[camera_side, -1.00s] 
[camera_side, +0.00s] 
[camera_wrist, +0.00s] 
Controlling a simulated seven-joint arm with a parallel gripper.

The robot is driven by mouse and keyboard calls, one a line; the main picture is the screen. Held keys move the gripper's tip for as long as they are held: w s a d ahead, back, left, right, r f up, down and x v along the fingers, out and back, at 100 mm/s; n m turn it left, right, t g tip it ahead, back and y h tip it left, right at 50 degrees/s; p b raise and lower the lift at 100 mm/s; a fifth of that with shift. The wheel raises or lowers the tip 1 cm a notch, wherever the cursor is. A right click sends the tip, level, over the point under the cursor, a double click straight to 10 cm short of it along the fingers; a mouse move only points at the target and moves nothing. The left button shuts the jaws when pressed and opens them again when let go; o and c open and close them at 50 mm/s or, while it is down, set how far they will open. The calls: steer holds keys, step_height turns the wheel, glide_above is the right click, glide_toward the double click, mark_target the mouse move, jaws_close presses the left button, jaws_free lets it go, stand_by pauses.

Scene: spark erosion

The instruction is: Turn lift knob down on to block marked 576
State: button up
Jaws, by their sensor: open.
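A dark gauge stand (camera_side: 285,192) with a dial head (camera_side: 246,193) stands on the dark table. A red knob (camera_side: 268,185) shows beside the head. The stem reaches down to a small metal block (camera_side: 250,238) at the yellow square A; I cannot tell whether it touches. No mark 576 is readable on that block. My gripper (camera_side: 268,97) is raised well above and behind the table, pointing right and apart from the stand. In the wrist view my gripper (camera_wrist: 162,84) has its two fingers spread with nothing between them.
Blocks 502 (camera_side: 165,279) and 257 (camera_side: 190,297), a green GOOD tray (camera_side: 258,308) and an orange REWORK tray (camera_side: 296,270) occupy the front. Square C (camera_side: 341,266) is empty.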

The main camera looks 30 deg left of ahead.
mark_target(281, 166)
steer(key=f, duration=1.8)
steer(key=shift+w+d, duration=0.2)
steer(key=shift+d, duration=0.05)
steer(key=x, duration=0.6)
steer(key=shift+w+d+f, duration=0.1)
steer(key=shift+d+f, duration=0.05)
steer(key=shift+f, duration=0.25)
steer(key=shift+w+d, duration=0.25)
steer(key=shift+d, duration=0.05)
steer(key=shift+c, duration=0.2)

——

**YOUR TASK:** Give the complete listing a second time, exactly as it reads.

**RESULT:**
[camera_side, -1.00s] 
[camera_side, +0.00s] 
[camera_wrist, +0.00s] 
Controlling a simulated seven-joint arm with a parallel gripper.

The robot is driven by mouse and keyboard calls, one a line; the main picture is the screen. Held keys move the gripper's tip for as long as they are held: w s a d ahead, back, left, right, r f up, down and x v along the fingers, out and back, at 100 mm/s; n m turn it left, right, t g tip it ahead, back and y h tip it left, right at 50 degrees/s; p b raise and lower the lift at 100 mm/s; a fifth of that with shift. The wheel raises or lowers the tip 1 cm a notch, wherever the cursor is. A right click sends the tip, level, over the point under the cursor, a double click straight to 10 cm short of it along the fingers; a mouse move only points at the target and moves nothing. The left button shuts the jaws when pressed and opens them again when let go; o and c open and close them at 50 mm/s or, while it is down, set how far they will open. The calls: steer holds keys, step_height turns the wheel, glide_above is the right click, glide_toward the double click, mark_target the mouse move, jaws_close presses the left button, jaws_free lets it go, stand_by pauses.

Scene: spark erosion

The instruction is: Turn lift knob down on to block marked 576
State: button up
Jaws, by their sensor: open.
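A dark gauge stand (camera_side: 285,192) with a dial head (camera_side: 246,193) stands on the dark table. A red knob (camera_side: 268,185) shows beside the head. The stem reaches down to a small metal block (camera_side: 250,238) at the yellow square A; I cannot tell whether it touches. No mark 576 is readable on that block. My gripper (camera_side: 268,97) is raised well above and behind the table, pointing right and apart from the stand. In the wrist view my gripper (camera_wrist: 162,84) has its two fingers spread with nothing between them.
Blocks 502 (camera_side: 165,279) and 257 (camera_side: 190,297), a green GOOD tray (camera_side: 258,308) and an orange REWORK tray (camera_side: 296,270) occupy the front. Square C (camera_side: 341,266) is empty.

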The main camera looks 30 deg left of ahead.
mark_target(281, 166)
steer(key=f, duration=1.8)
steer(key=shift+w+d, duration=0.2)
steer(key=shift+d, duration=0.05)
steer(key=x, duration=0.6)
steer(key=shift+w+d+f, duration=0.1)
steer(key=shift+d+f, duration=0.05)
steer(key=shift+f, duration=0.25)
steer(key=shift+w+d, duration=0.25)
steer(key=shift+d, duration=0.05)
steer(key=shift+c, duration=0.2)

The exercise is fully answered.